Monday, April 24, 2006

Photograph

It had, for a long time, existed only in my memory. I saw it for a brief moment as a child, one of infinite images that existed in that flashing, whirling time. While the others grew dim and cobwebbed in my mind, it remained fresh.

Then I found it; discovered among the detritus gathered in a long and fruitful life. An image on old paper, a man and woman with taciturn expressions yet joined in an enternal embrace that belied their ages and that of the picture. His eyes were focused on her, and hers likewise and I imagined them to be the Romeo and Juliet of some age before sorrow had entered into the world. The faded background of the past lay in blurred monochromes behind them, an amorphous conglameration of the ancient and the recognizable (if antiquated).

I will never know their names. I will never know who they are, or how they lived, or if they loved as they did in that picture for all of their time in this world. The only clue is etched on the back of the photo in the fanciful script of a past era, faded and smudged with time.

"1912."

They have long since passed from here.

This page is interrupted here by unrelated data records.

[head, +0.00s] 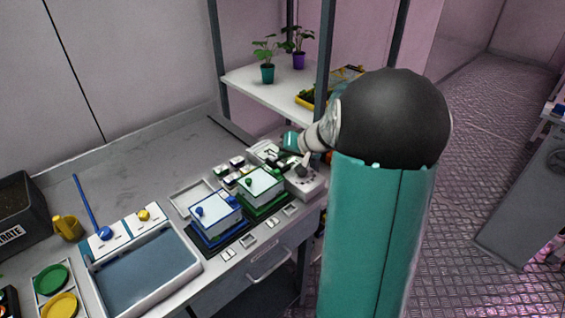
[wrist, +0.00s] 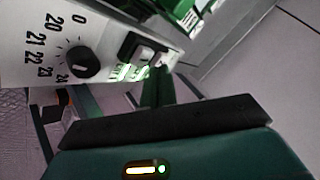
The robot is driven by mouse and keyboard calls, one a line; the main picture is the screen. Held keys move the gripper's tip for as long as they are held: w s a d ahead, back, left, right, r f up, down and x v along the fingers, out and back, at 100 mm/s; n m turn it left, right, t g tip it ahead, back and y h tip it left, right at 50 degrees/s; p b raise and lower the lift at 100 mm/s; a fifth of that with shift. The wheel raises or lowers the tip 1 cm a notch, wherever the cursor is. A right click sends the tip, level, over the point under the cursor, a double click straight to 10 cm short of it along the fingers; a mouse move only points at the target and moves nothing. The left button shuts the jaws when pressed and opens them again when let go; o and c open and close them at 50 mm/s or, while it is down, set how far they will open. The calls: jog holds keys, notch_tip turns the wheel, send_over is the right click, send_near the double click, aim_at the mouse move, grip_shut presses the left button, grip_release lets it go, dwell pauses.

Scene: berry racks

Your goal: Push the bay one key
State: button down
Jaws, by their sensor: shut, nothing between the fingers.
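A white control panel (wrist: 100,40) with a black dial (wrist: 82,62) numbered 0 and 20 to 24 fills the upper left of the wrist view. I cannot read which key is bay one. My gripper (wrist: 158,76) is shut and empty, its fingertips overlapping the panel edge by the farther key; contact cannot be told. In the head view the panel (head: 305,181) is at the bench's right end, partly behind my arm.
A green-based box (head: 263,204) and a blue-based box (head: 218,235) with white tops stand left of the panel. A shelf post (head: 323,70) rises close behind my arm. A shelf (head: 245,78) holds potted plants. A shallow tray (head: 193,268) lies farther left.

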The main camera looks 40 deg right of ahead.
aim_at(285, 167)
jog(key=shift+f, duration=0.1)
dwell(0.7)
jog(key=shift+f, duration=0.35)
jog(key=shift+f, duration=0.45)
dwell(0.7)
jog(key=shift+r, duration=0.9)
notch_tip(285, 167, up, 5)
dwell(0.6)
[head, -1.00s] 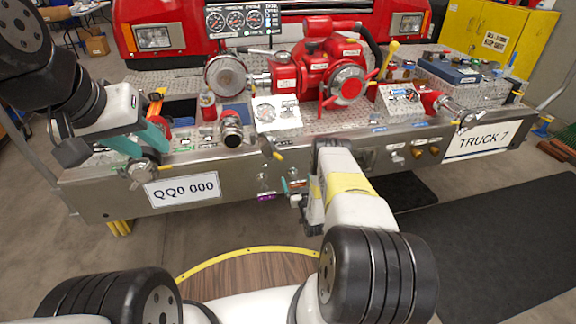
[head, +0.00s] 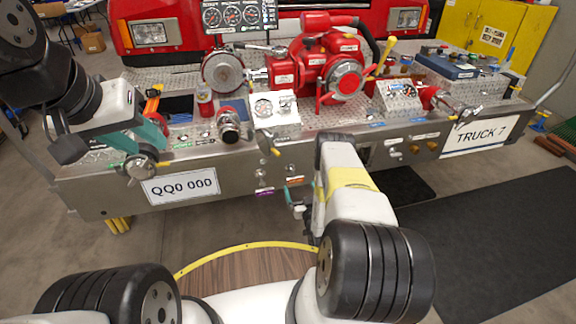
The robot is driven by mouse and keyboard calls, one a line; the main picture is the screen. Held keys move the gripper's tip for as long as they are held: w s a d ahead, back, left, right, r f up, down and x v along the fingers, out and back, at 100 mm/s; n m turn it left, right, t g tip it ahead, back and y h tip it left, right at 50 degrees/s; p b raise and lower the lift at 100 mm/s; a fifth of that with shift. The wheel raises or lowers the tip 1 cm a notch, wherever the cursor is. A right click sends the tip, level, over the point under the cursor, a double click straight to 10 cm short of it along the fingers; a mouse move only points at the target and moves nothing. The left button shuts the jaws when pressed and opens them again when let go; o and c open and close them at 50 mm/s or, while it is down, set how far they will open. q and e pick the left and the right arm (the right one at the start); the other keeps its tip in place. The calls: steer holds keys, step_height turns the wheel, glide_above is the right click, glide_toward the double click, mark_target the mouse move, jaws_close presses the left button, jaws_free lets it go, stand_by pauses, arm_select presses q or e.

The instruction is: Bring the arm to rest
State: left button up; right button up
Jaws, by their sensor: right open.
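My right arm reaches up from the bottom with a yellow-banded wrist in front of the steel bumper panel (head: 225,186). My right gripper (head: 304,214) is open and mostly hidden by its own wrist, just right of a small teal-handled valve (head: 289,196). I cannot tell whether it touches that valve. My left arm hangs in from the upper left. My left gripper (head: 150,138), with teal parts, is at the left end of the bumper, by a round metal fitting (head: 138,167). Its fingertips are not clear, nor is whether it grips anything.
The red pump (head: 325,68) stands on the bumper deck, with a gauge plate (head: 275,109) and capped outlets in front. A control box (head: 401,95) is to the right. Dark mats (head: 490,235) and open floor lie at the lower right.

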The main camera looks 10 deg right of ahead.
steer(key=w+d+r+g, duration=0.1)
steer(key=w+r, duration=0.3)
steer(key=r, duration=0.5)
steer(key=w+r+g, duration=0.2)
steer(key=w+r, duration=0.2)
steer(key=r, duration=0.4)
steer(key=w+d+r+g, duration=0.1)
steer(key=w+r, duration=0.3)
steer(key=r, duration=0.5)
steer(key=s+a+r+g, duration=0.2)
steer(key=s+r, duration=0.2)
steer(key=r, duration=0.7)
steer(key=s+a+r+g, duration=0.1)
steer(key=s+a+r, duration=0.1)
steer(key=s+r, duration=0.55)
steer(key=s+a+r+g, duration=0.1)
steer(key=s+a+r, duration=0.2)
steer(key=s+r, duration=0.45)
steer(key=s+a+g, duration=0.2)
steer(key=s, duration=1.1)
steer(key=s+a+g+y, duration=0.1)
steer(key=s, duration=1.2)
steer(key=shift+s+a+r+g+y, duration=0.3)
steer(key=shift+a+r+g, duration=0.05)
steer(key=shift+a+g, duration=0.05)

Their memory may be forgotten by all that knew them.

They live on, embraced to each other. Forever.

2 comments:

ChickyBabe said...

This post had the same effect on me as you describe, triggering memories of a photograph I once saw of my grandmother (now deceased), with her first husband, before he died very young. She has never smiled in a photograph since.

Memories like that are extremely powerful. I wonder if someone would feel the same when they read your words in the distant future.

Fatma said...

I sincerely thought it very crazy of me to make up lives and stories for total strangers whose pictures I see. Now I know am not.
This is a beautiful post Mahd, it gives me more reason to love photography, the way I do.